Dask provides multi-core execution on larger-than-memory datasets using blocked algorithms and task scheduling. It maps high-level NumPy, Pandas, and list operations on large datasets on to many operations on small in-memory datasets. It then executes these graphs in parallel on a single machine with the multiprocessing and multithreaded scheduler, and on many machines with the distributed scheduler. New schedulers can be written or adapted in a straightforward manner as well. Dask lets us use traditional NumPy, Pandas, and list programming while operating on inconveniently large data in a small amount of space.
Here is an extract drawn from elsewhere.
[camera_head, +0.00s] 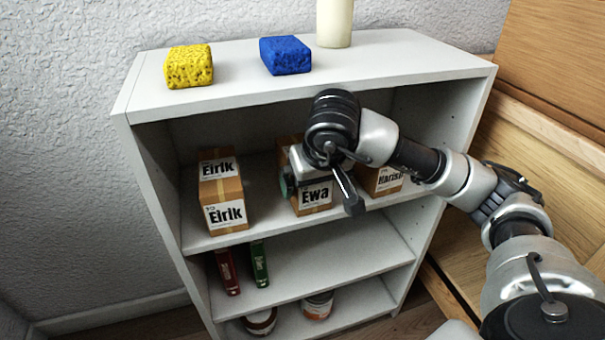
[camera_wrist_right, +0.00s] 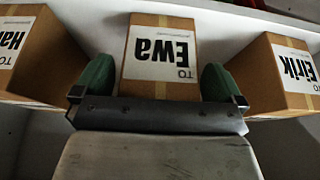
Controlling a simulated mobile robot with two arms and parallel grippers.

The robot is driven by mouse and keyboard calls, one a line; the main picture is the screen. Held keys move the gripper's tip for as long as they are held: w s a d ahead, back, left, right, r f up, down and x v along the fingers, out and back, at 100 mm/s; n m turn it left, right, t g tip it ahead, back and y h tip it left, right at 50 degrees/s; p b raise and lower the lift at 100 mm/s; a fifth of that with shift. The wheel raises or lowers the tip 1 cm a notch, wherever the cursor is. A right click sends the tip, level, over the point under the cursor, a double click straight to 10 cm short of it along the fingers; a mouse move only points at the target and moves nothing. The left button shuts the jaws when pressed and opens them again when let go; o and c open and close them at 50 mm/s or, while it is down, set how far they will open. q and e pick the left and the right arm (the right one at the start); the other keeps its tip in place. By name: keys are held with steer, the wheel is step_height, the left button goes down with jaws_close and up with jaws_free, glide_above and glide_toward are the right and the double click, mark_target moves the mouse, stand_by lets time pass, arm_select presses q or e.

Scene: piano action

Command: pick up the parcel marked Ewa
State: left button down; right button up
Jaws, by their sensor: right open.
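The parcel marked Ewa (camera_head: 316,196) is a brown cardboard box with a white label. It stands on the upper inner shelf, between two other parcels. My right gripper (camera_head: 316,180) is in front of it and hides part of its top and left side. In the right wrist view the Ewa parcel (camera_wrist_right: 160,50) appears upside down, between the two green fingertips of my open right gripper (camera_wrist_right: 160,82). One finger is on each side of its near end; I cannot tell whether they touch it. My left gripper is not in view.
The Eirik parcel (camera_head: 222,190) stands to the left and the Harish-like parcel (camera_head: 385,181) to the right, both close by. The white shelf unit (camera_head: 400,52) has a yellow sponge (camera_head: 188,66), a blue sponge (camera_head: 285,55) and a candle-like cylinder (camera_head: 334,22) on top.

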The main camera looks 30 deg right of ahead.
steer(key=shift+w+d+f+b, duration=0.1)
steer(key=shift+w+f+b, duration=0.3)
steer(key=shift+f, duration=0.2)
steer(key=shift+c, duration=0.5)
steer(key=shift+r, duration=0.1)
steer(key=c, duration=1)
  • dask is a specification to describe task dependency graphs.

  • dask.array is a drop-in NumPy replacement (for a subset of NumPy) that encodes blocked algorithms in dask dependency graphs.

  • dask.bag encodes blocked algorithms on Python lists of arbitrary Python objects.
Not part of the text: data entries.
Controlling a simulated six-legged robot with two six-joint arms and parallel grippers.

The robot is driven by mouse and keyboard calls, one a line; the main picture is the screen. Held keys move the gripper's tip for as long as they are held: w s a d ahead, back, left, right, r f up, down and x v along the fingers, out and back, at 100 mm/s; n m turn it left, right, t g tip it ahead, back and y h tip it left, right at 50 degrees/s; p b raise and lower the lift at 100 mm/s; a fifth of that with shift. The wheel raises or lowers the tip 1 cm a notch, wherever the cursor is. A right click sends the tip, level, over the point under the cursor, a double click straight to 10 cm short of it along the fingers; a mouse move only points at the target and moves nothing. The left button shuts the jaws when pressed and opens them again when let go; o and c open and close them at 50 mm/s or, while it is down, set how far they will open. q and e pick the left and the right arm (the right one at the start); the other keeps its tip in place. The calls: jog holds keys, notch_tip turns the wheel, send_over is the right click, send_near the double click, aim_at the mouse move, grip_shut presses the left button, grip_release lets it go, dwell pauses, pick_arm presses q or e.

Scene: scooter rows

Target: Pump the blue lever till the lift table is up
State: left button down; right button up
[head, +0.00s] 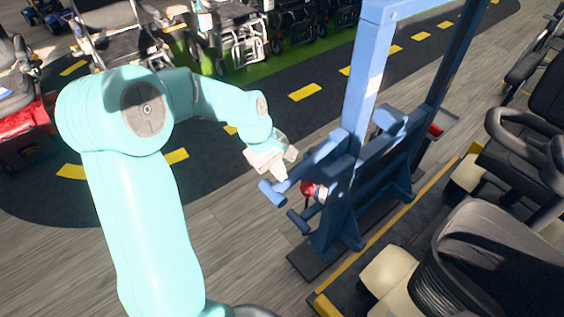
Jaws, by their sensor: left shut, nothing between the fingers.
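The blue lever (311,167) sticks out toward the left from the blue upright frame (362,90), ending in a thick grip. My left gripper (281,175) is shut and empty, with its fingertips right at the lever's outer end. I cannot tell whether they touch it. A dark platform with a yellow edge (390,232) lies low beside the frame, probably the lift table. Its height is hard to judge. My right gripper is not in view.
A red knob (308,188) and a lower blue bar (298,221) sit under the lever. A scooter with a dark seat (480,258) stands at the right. More scooters and walkers (235,38) line the back. The wooden floor left of the frame is clear.

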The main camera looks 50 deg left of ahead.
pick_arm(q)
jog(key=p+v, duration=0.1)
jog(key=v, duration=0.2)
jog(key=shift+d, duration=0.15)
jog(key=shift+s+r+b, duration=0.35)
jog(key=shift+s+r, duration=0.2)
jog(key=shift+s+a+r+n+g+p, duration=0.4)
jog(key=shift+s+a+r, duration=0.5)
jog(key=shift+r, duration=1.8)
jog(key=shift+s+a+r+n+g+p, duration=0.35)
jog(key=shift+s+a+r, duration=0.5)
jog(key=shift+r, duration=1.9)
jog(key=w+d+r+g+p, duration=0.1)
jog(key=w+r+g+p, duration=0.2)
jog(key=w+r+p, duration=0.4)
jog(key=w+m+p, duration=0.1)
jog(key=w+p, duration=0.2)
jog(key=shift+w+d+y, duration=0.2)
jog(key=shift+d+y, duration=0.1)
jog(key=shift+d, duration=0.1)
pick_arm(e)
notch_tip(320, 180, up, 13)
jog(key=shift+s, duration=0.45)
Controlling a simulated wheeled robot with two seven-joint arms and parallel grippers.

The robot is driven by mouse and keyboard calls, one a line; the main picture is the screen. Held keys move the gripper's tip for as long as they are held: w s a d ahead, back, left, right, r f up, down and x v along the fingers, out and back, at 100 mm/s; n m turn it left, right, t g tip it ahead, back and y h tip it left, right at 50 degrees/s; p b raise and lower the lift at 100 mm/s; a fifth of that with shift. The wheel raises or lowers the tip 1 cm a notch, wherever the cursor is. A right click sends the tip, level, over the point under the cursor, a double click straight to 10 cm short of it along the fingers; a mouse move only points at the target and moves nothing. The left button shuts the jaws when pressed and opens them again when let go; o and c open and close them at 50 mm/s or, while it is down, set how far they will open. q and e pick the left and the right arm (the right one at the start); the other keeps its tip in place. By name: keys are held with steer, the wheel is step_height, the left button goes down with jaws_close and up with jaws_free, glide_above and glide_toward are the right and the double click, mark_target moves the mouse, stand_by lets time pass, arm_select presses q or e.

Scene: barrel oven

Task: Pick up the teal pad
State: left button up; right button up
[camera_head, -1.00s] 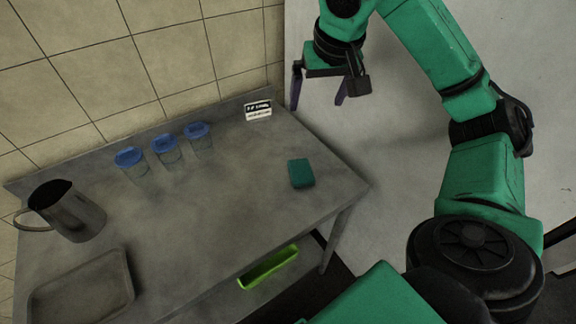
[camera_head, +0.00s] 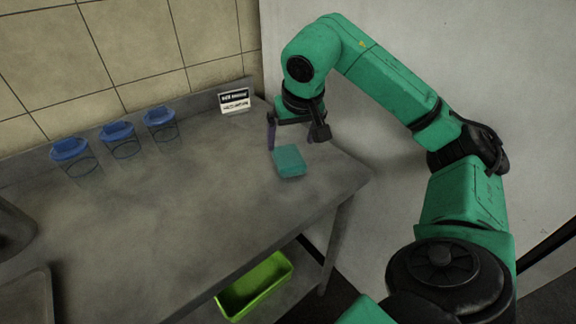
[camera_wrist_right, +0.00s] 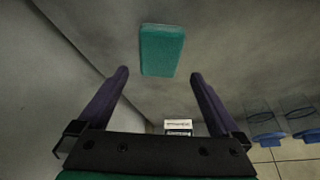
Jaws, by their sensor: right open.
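The teal pad (camera_head: 289,161) is a small flat block lying on the grey metal table near its right end. It also shows in the right wrist view (camera_wrist_right: 162,50), ahead of the fingertips and roughly in line with the gap between them. My right gripper (camera_head: 290,146) is open and empty, pointing down just above and behind the pad. In the right wrist view its two purple fingers (camera_wrist_right: 158,74) stand wide apart, with the pad beyond them and not between them. My left gripper is not in view.
A small black-and-white sign (camera_head: 234,101) stands at the table's back edge. Several lidded cups, one being the blue-lidded cup (camera_head: 162,122), line the back left. A tray (camera_head: 28,296) is at the lower left. A green bin (camera_head: 256,287) sits on the lower shelf. The tabletop around the pad is clear.

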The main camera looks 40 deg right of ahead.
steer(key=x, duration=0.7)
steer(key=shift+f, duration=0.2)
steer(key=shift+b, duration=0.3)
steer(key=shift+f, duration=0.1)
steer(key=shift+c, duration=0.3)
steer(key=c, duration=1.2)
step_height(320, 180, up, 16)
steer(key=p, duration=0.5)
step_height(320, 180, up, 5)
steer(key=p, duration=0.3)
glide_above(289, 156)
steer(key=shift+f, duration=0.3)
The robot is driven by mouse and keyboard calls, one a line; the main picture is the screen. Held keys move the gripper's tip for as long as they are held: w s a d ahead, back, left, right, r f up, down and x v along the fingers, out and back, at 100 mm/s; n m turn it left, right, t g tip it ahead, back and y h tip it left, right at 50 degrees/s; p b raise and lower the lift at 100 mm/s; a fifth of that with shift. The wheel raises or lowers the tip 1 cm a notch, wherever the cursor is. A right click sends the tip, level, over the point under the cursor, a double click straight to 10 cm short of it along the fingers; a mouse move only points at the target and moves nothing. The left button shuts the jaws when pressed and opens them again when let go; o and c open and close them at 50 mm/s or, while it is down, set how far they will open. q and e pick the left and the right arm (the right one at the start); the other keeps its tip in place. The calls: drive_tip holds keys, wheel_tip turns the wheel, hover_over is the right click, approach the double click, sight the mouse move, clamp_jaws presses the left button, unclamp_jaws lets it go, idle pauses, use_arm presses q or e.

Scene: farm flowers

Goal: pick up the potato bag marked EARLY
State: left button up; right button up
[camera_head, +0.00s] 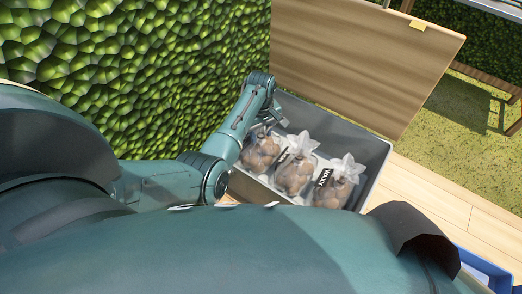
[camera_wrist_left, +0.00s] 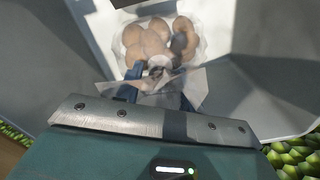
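Three clear bags of potatoes sit in a row in a grey box (camera_head: 368,150) in the head view: a left bag (camera_head: 260,153), a middle bag (camera_head: 294,177) and a right bag (camera_head: 333,192). A label beside the right bag appears to read WAXY; I cannot read EARLY on any label. My left gripper (camera_head: 268,126) reaches down over the left bag. In the left wrist view, the fingers of my left gripper (camera_wrist_left: 158,88) stand apart, with the gathered plastic top of a potato bag (camera_wrist_left: 150,40) between or just beyond them. My right gripper is out of view.
A raised wooden lid (camera_head: 365,60) stands behind the box. A green leafy hedge (camera_head: 130,60) rises close on the left. A blue crate (camera_head: 485,270) is at the lower right, beside wooden planks (camera_head: 440,205). My own teal body covers the foreground.

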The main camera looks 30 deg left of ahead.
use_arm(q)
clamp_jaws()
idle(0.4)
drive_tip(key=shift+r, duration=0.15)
  • dask.dataframe encodes blocked algorithms on Pandas DataFrames.

  • dask.async is a shared-memory asynchronous scheduler efficiently execute dask dependency graphs on multiple cores.

See full documentation at http://dask.pydata.org. Read developer-focused blogposts about dask’s development. Or try dask in your browser with example notebooks on Binder.

Use dask.array

Dask.array implements a numpy clone on larger-than-memory datasets using multiple cores.
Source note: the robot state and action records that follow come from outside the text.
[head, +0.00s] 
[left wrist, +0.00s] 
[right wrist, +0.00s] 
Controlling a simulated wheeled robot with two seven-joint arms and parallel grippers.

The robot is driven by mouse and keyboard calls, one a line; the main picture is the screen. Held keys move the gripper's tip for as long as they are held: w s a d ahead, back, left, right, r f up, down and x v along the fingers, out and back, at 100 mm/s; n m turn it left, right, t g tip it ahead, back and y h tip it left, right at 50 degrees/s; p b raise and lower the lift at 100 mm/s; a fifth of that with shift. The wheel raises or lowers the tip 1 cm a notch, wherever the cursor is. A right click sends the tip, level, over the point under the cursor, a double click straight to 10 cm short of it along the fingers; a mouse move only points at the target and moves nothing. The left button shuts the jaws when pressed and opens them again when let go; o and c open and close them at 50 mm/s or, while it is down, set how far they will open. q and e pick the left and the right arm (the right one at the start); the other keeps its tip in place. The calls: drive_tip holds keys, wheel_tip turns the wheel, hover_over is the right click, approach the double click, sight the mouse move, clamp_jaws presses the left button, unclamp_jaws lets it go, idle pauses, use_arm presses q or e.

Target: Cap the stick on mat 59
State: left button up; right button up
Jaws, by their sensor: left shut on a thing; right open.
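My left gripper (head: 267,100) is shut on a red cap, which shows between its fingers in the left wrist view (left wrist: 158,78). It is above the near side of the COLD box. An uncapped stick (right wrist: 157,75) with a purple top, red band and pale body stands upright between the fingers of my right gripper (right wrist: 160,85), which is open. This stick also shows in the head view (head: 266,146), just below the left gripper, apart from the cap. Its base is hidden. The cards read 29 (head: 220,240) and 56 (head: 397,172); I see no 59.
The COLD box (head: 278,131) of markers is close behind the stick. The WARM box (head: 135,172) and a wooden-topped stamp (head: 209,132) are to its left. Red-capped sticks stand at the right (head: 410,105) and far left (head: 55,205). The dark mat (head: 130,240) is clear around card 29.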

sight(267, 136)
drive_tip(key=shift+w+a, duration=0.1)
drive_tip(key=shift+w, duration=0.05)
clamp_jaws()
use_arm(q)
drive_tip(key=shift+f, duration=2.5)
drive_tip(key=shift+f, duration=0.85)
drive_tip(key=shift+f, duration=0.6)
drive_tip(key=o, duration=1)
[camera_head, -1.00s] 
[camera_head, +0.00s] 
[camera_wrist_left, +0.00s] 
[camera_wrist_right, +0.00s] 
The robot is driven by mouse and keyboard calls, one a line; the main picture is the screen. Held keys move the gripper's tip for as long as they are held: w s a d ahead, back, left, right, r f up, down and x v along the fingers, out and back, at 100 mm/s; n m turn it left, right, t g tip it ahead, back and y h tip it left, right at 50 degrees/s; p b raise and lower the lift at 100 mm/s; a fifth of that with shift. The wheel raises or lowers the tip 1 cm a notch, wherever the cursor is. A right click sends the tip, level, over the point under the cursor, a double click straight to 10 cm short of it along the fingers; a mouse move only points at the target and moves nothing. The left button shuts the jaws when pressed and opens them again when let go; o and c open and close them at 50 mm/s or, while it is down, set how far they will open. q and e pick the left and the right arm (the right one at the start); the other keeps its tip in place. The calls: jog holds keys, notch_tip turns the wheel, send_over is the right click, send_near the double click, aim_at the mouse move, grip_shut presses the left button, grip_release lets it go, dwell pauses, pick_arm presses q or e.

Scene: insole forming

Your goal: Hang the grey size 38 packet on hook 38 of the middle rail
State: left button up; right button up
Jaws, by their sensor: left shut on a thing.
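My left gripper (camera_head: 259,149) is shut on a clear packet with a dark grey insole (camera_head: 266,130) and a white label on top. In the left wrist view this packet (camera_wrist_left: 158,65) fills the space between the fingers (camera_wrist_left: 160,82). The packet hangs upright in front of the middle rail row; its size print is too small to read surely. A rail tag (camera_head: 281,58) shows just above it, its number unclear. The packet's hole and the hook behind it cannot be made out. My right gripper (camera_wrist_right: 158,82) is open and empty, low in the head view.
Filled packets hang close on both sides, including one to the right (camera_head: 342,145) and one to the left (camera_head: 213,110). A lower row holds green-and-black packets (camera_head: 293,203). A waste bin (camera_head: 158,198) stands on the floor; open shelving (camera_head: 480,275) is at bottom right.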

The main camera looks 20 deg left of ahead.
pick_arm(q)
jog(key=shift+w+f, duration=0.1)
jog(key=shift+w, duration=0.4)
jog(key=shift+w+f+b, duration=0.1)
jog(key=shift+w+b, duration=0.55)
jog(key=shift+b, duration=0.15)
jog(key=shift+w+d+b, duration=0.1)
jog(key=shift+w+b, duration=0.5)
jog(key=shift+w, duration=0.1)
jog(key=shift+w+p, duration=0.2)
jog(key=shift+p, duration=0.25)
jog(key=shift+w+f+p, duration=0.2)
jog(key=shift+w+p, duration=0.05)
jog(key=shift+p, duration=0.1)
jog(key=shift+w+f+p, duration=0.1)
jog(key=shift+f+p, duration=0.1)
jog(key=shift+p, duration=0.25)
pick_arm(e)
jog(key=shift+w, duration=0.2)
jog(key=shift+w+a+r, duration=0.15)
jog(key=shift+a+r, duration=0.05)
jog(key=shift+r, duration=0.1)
>>> import dask.array as da

>>> x = da.random.normal(10, 0.1, size=(100000, 100000), chunks=(1000, 1000))

>>> x.mean(axis=0)[:3].compute()
array([ 10.00026926,  10.0000592 ,  10.00038236])

Use dask.dataframe

Dask.dataframe implements a Pandas clone on larger-than-memory datasets using multiple cores.

>>> import dask.dataframe as dd
>>> df = dd.read_csv('nyc-taxi-*.csv.gz')

>>> g = df.groupby('medallion')
>>> g.trip_time_in_secs.mean().head(5)
medallion
0531373C01FD1416769E34F5525B54C8     795.875026
867D18559D9D2941173AD7A0F3B33E77     924.187954
BD34A40EDD5DC5368B0501F704E952E7     717.966875
5A47679B2C90EA16E47F772B9823CE51     763.005149
89CE71B8514E7674F1C662296809DDF6     869.274052
Name: trip_time_in_secs, dtype: float64

Use dask.bag

Dask.bag implements a large collection of Python objects and mimicking the toolz interface

>>> import dask.bag as db
>>> import json
>>> b = db.from_filenames('2014-*.json.gz')
...       .map(json.loads)

>>> alices = b.filter(lambda d: d['name'] == 'Alice')
>>> alices.take(3)
({'name': 'Alice', 'city': 'LA',  'balance': 100},
 {'name': 'Alice', 'city': 'LA',  'balance': 200},
 {'name': 'Alice', 'city': 'NYC', 'balance': 300},

>>> dict(alices.pluck('city').frequencies())
{'LA': 10000, 'NYC': 20000, ...}

Use Dask Graphs

Dask.array, dask.dataframe, and dask.bag are thin layers on top of dask graphs, which represent computational task graphs of regular Python functions on regular Python objects.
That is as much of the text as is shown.